The reality of music is that mastering the techniques and theory for your instrument frees you from the heavy bonds of incompetence and allows you to make music flow from your soul, as every capability of your instrument is available to you to utilize to make a melody that speaks.

The beauty of this expression is that as your soul is poured out into sound, your heart and emotions can feed off of it. Musicians are largely criticized for seeking emotional highs. Guilty and proud of it. God gave us the ability to express and receive deep emotional love. So I'm going to use it as much as I can.

Certainly, growing up around other guitarists and being around other guitarists now generates a sort of competition to be the best. And being great a music can get you a lot of attention. Another thing musicians are generally guilty of: we are attention whores.
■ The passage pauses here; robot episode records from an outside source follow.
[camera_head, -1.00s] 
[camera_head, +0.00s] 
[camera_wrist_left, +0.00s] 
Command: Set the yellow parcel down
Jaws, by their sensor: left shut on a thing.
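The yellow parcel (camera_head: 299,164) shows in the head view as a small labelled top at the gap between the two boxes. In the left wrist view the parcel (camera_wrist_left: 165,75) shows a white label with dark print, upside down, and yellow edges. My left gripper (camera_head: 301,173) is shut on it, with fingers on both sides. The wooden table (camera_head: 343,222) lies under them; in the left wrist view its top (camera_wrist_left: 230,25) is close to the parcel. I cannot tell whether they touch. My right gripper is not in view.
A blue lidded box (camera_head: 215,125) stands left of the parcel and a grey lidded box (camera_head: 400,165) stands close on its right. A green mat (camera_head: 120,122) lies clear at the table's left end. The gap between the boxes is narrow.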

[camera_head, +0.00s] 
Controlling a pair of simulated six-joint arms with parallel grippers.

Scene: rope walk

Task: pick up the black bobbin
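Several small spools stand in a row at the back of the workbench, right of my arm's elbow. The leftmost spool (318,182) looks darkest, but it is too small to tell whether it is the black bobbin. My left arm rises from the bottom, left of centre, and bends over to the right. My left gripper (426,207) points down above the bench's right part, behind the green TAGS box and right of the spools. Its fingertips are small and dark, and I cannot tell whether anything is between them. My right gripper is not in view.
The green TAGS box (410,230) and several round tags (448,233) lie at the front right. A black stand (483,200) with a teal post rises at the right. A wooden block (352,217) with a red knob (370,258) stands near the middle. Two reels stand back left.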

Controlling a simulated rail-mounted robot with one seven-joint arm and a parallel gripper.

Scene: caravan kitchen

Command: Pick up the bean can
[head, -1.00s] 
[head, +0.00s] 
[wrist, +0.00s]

A sign of a mature musician, however, is humility and self satisfaction with their art rather than seeking the approval of others for their performance.

I find a lot of my identity in my musical ability, the music I like, and my accomplishments as a musician. I am a Christian first and worship leader second. Third, I am a musician. Above all other things in my life, these three get placed first. I claim it because I earned it with the years of work towards it.

Towards the future, writing music is in my sights. It is a rare gift to write songs well. Even rarer to write songs that are genuinely expressive of yourself. I wish to grasp both of these, with some help.

Talking to five year olds about music was easier than I thought. All they need to know is that its work, its rewarding, and I love it.